The speculative_retry setting does not effect reads with consistency level ALL because they already query all replicas.

This speculative_retry configuration parameter has the following values (case-insensitive):

ALWAYS: The coordinator node sends extra read requests to all other replicas for every read of that table.
Xpercentile: The read latency of each table is tracked, and coordinator node calculates X percentile of the typical read latency for a given table. The coordinator sends additional read requests once the wait time exceeds the calculated time. The problem with this setting is that when a node is unavailable, it increases the read latencies and as result increases the calculated values.
Nms: The coordinator node sends extra read requests to all other replicas when the coordinator node has not received responses within N milliseconds.
NONE: The coordinator node does not send additional read requests.

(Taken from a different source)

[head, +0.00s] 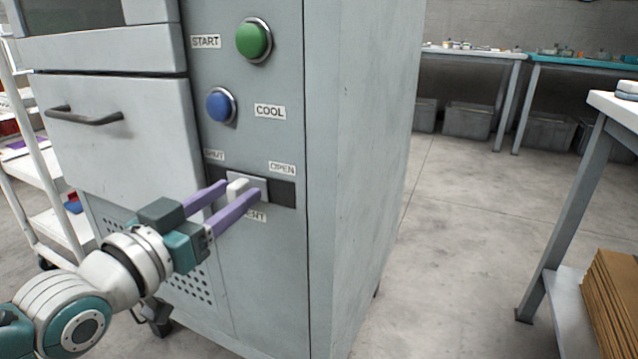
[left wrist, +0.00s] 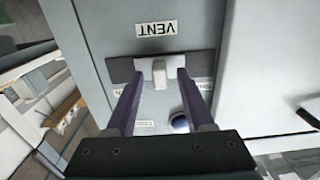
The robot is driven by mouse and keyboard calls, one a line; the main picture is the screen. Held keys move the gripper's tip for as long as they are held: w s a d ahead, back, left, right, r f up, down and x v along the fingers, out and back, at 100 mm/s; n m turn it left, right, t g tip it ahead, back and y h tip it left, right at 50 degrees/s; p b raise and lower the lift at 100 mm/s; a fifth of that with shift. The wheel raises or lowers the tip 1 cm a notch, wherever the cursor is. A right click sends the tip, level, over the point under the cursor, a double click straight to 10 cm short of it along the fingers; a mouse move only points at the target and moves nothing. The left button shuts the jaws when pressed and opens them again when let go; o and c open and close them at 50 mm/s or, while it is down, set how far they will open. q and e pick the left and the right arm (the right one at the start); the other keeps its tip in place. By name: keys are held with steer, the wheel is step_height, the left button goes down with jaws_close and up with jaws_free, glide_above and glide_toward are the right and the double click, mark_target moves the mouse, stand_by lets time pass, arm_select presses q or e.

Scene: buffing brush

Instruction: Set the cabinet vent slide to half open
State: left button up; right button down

In Cassandra 4.0, speculative_retry may have additional values. See CASSANDRA-13876 and CASSANDRA-14293.

Memtable flushing

Usually, Cassandra flushes memtable data to disk in the following situations:

The memtable flush threshold is met.
On shutdown.
When either nodetool flush or nodetool drain is executed.
When commit logs get full.

It is also possible to explicitly flush data from a memtable on the regular cadence. This is regulated by the memtable_flush_period_in_ms configuration parameter. Usually, this parameter is best left with its default value (zero) so memtables are flushed as previously described. Tune this parameter only in rare situations and only for specific tables. An example is a table with very rare modifications that does not need commit logs sitting on the disk for a long period of time. In this case, set this parameter to flush memtable of a given table to every day, or every X hours.

This parameter is in the milliseconds!